## Data from robot episodes
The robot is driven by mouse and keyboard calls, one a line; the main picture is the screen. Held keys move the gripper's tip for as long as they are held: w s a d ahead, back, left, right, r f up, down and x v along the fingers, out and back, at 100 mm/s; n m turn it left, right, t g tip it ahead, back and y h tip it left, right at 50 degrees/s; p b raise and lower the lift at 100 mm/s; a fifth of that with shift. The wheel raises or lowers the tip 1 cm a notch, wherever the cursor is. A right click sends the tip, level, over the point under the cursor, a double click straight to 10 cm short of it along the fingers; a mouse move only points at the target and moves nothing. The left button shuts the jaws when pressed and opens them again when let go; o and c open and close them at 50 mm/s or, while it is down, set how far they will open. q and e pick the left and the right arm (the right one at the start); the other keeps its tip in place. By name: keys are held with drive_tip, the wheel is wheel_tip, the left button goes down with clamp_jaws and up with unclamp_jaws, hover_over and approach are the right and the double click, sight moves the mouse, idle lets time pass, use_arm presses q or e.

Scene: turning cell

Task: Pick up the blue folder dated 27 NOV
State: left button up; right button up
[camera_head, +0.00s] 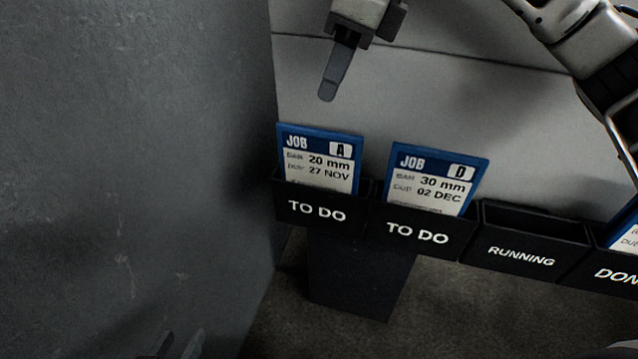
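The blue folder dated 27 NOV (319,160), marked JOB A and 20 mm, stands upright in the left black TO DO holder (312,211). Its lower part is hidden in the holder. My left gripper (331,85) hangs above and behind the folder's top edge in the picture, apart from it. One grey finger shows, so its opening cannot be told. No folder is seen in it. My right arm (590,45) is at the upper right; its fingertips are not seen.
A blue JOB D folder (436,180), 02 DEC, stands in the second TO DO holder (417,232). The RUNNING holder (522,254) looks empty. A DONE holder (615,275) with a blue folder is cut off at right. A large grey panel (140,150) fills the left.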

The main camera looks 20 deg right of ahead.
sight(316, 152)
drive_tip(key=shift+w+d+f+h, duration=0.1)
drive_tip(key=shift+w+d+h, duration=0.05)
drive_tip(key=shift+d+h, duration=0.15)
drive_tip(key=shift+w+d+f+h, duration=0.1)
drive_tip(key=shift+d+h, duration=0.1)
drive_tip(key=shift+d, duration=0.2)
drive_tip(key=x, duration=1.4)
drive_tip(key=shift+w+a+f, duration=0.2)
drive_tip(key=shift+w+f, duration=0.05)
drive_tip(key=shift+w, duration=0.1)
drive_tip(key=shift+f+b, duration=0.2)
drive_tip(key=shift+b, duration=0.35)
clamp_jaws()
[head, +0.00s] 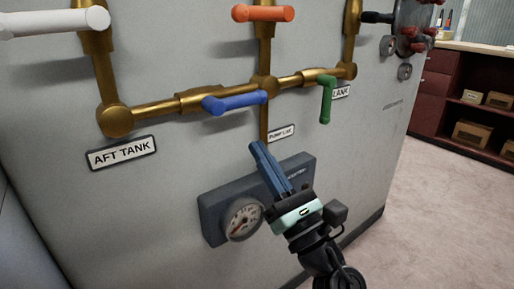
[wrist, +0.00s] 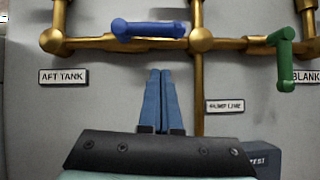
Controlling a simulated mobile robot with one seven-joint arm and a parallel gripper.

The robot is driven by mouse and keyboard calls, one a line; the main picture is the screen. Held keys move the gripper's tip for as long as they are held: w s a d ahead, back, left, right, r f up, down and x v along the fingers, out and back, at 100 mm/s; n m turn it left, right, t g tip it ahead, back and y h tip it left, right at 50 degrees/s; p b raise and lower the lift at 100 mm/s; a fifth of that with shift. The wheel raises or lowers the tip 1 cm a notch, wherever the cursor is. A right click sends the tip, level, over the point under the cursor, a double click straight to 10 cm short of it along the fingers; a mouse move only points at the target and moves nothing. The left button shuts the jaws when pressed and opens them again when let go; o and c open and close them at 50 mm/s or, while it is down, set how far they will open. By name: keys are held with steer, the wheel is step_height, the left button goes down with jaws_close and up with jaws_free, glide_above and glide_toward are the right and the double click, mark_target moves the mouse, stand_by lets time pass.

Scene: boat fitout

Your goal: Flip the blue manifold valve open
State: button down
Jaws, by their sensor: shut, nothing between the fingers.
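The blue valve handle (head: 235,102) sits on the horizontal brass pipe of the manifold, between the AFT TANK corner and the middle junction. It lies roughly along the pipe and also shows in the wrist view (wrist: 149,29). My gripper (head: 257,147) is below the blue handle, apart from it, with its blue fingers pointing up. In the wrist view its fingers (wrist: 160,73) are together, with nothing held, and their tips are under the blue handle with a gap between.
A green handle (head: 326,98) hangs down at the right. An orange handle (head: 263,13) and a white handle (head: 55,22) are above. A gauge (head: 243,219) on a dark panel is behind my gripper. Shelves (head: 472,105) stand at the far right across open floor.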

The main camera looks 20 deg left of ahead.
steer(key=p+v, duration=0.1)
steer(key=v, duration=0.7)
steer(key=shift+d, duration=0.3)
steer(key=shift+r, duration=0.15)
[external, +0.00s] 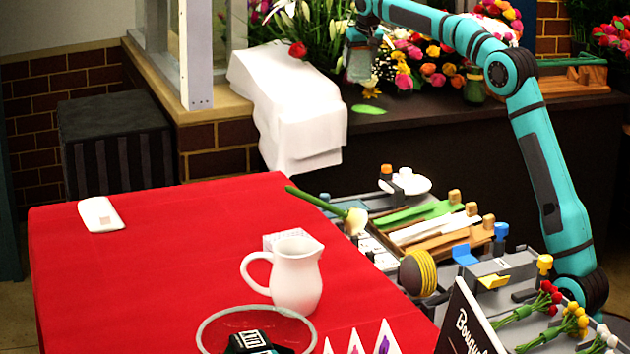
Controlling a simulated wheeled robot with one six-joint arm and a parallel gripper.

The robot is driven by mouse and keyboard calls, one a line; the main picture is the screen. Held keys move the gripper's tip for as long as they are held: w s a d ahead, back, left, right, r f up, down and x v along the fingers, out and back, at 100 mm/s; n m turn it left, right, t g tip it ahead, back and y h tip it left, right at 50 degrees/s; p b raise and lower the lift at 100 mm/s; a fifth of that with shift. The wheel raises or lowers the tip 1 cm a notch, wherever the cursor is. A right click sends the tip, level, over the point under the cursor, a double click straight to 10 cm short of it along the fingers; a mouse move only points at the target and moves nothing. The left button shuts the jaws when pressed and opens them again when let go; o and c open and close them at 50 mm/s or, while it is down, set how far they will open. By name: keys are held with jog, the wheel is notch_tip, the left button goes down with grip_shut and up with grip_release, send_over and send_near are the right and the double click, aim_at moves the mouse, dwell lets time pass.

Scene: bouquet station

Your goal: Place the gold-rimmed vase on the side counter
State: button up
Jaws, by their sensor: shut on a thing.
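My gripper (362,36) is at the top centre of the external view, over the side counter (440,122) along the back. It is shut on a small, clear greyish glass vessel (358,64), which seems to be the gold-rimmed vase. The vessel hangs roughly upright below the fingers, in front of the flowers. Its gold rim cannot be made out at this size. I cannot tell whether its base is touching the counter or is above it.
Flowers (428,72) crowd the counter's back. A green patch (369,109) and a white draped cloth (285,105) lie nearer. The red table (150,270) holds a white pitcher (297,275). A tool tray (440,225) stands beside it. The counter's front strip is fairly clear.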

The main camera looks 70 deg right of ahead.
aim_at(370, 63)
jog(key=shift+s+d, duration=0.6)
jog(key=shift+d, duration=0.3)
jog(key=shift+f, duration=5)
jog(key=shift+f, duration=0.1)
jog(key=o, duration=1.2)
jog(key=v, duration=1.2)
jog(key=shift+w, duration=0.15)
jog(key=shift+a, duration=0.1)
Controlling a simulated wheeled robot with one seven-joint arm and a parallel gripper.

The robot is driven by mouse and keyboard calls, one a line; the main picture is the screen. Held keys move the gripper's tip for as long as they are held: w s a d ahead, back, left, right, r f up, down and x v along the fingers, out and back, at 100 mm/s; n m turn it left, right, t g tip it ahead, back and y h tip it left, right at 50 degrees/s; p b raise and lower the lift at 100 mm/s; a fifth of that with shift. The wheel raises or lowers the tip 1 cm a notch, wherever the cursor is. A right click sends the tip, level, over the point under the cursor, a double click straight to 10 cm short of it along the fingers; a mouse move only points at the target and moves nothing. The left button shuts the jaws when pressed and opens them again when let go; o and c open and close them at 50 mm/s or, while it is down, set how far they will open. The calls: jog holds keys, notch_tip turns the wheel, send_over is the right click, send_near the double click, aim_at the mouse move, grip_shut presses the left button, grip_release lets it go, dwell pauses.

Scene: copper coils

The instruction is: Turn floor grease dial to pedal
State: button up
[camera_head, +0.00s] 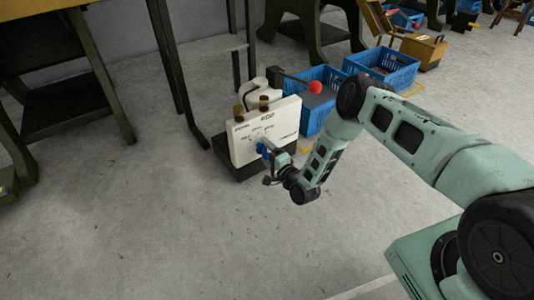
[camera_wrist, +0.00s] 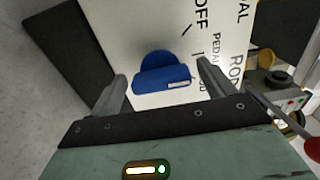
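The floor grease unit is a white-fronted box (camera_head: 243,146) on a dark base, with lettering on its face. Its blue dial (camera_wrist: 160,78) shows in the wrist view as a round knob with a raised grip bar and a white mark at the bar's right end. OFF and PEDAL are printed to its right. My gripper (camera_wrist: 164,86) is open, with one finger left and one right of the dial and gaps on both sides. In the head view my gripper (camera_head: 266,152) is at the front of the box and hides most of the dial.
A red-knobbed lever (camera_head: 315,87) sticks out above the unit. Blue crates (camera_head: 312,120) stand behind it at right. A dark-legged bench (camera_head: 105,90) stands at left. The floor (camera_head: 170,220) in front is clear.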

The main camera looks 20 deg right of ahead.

--

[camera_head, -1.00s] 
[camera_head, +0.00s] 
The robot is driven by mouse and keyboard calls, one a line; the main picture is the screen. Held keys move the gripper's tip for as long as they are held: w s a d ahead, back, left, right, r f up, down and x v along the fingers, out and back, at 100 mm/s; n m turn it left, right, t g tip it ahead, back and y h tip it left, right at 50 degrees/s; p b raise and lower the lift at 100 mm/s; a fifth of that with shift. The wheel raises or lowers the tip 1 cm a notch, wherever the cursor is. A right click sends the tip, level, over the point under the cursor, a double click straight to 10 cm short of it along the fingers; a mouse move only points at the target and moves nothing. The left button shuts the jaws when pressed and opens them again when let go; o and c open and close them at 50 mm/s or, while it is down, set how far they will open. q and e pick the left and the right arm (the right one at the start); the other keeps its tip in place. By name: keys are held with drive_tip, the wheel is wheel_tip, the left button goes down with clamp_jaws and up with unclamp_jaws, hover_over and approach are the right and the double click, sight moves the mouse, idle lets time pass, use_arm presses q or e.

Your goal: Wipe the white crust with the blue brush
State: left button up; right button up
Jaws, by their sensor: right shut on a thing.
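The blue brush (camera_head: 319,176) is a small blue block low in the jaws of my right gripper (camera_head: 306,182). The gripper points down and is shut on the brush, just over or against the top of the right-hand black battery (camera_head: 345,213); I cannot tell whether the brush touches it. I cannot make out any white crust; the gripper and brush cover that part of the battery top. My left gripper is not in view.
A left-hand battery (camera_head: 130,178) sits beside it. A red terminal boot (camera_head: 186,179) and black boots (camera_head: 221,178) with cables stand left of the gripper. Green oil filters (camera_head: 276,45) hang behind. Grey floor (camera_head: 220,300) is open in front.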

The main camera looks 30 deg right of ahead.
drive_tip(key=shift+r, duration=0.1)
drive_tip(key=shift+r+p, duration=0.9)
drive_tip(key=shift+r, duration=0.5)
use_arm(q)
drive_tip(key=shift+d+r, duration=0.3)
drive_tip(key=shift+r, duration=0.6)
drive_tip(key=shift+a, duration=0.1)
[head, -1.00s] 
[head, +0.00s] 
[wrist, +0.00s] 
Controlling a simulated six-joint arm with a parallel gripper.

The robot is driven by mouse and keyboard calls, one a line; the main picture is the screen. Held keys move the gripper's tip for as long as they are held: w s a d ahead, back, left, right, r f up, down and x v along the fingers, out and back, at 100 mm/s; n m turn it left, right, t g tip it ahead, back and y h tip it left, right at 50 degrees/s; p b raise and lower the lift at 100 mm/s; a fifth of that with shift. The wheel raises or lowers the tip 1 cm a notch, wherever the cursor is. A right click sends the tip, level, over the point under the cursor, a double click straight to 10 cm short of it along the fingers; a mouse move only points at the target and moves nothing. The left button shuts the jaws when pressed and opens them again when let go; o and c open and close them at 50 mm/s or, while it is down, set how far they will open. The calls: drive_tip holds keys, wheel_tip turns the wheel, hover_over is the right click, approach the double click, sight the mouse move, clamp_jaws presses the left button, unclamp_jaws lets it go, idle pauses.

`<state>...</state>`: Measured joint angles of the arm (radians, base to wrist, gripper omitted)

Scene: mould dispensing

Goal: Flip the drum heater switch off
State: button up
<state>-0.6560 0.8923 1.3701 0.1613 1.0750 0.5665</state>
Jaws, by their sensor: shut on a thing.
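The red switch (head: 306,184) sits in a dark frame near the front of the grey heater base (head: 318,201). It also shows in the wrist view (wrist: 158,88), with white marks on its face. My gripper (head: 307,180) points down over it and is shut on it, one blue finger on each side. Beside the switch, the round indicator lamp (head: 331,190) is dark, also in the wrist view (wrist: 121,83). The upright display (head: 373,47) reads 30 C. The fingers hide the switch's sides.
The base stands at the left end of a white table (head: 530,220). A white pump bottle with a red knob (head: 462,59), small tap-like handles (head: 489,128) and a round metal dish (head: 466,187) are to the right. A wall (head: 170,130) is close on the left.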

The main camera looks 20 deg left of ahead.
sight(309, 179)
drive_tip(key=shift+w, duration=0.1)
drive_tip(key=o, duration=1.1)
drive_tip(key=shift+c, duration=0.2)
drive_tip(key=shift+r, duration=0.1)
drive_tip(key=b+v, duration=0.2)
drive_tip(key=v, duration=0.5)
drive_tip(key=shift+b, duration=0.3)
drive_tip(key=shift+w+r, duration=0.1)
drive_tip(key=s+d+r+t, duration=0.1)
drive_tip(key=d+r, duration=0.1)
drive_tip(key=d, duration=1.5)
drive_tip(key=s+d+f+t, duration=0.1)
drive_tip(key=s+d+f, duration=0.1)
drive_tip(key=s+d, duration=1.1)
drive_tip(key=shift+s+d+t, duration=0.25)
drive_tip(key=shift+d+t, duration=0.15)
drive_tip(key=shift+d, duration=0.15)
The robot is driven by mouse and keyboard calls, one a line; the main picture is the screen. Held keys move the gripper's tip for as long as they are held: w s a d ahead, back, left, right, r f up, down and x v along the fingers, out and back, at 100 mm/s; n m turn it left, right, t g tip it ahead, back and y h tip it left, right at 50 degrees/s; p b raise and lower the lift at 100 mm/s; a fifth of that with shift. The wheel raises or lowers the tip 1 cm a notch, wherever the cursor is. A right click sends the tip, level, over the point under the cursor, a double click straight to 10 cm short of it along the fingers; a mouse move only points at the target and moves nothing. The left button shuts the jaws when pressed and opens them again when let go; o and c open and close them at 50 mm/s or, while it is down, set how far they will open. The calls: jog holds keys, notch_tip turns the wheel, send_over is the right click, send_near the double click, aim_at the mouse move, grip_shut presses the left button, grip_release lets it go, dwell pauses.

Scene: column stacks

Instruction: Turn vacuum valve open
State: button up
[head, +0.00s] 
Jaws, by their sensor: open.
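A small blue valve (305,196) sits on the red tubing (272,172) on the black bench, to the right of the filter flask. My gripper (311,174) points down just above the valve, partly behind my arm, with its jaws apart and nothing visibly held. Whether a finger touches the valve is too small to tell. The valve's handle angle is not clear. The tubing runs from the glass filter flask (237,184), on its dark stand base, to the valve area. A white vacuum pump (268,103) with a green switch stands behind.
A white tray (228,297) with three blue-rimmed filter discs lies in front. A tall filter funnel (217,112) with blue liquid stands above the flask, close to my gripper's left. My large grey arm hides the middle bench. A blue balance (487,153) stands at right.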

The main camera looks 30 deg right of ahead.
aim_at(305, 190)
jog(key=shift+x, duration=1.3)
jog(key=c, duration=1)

## JOB
Look through the data above. Find each line with the string "parallel" and copy it.

## TASK ANSWER
Controlling a simulated mobile robot with one seven-joint arm and a parallel gripper.
Controlling a simulated wheeled robot with one six-joint arm and a parallel gripper.
Controlling a simulated wheeled robot with one seven-joint arm and a parallel gripper.
Controlling a simulated six-joint arm with a parallel gripper.

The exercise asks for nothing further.